Ebbene, oggi l’art 34 cpa non prevede più questa valenza prioritaria del vizio di incompetenza, in  quanto si è ritenuto, contrariamente al passato, che nel caso di incompetenza (relativa) la PA abbia già esercitato il proprio potere, anche se in modo illegittimo, tramite un organo diverso da quello che sarebbe stato effettivamente competente. Peraltro, in dottrina si è osservato che il vizio di incompetenza relativa sarebbe addirittura uno vizio secondario e meramente formale e vale a dire uno di quei vizi che, ex art. 21 octies della L 241/90, non determinano neppure  l’annullamento del provvedimento, nel caso di esercizio di un potere vincolato.

Alla luce del mutato quadro normativo, quindi, si deve ritenere che l’incompetenza dell’organo che ha adottato il provvedimento non comporta più alcuna preclusione per il giudice rispetto all’esame degli ulteriori motivi di ricorso, che non devono per ciò solo ritenersi assorbiti.

Invero, si è osservato che, con il passaggio ad un modello di giurisdizione soggettiva e con l’accoglimento del principio di effettività della tutela dell’interesse legittimo, l’assorbimento dei motivi deve operare con una logica completamente diversa da quella meramente oggettiva, che in passato orientava la giurisprudenza. In altri termini, si deve ritenere che, in un processo volto a stabilire non più solo se la PA ha legittimamente esercitato il potere ad essa attribuito ma, prima ancora, se al privato spetta l’utilità che invoca, l’assorbimento dei motivi non può tradursi in una minorazione della tutela delle ragioni sostanziali del ricorrente.
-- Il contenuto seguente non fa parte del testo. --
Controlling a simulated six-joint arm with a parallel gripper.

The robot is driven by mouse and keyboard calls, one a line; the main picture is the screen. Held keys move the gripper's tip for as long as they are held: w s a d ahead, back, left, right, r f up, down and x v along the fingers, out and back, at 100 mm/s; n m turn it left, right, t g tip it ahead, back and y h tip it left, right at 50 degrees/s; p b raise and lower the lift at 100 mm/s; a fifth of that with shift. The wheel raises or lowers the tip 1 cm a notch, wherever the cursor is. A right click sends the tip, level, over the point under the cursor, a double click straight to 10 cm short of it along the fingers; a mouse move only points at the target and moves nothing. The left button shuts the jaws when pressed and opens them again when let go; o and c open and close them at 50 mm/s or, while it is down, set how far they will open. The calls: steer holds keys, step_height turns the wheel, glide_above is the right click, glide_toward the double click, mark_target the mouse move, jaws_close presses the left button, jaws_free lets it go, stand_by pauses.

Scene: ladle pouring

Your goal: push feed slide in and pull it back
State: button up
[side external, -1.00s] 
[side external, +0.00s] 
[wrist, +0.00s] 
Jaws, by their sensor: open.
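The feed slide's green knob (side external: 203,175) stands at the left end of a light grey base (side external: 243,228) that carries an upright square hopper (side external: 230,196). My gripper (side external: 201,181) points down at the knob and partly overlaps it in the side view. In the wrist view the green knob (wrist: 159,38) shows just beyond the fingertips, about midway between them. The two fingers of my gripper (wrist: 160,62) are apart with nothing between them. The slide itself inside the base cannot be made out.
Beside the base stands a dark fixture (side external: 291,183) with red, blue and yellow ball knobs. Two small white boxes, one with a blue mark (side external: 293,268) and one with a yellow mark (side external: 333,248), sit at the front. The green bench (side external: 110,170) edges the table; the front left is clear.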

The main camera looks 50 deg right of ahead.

Ne consegue che il giudice, nell’esaminare i motivi di ricorso, deve seguire un ordine di priorità soggettiva e, quindi, esaminare prioritariamente i motivi il cui accoglimento soddisfi maggiormente l’interesse soggettivo del ricorrente, al di là dell’interesse oggettivo dell’ordinamento.

Pertanto, il giudice deve ritenere prioritari e assorbenti i motivi che soddisfano direttamente l’interesse al bene del ricorrente e, solo se questi risultano infondati, passare all’esame dei motivi che lo soddisfano in modo solo indiretto e, vale a dire, i motivi che soddisfano l’interesse strumentale alla ripetizione della procedura, da quello che comporta la ripetizione minore a quello che comporta la ripetizione più ampia della stessa.

Nell’ipotesi sopra esemplificata della procedura di affidamento di un appalto, quindi, il giudice deve esaminare innanzi tutto il motivo relativo alla illegittimità della aggiudicazione. Infatti, l’accoglimento dello stesso, con assorbimento degli ulteriori motivi afferenti alla legittimità della procedura di gara, determinerebbe l’immediata attribuzione al ricorrente del bene della vita cui aspira, cioè la vittoria della gara. Solo qualora tale motivo dovesse risultare non fondato, il giudice potrebbe passare all’esame dei motivi che tutelano l’interesse strumentale del ricorrente alla ripetizione della procedura di gara.

In conclusione, si può osservare, quindi, che l’assorbimento dei motivi, nel moderno sistema processuale amministrativo, può continuare ad operare soltanto nei limiti in cui non si traduca in un ostacolo alla piena attuazione, nel singolo giudizio, del principio di pienezza ed effettività della tutela.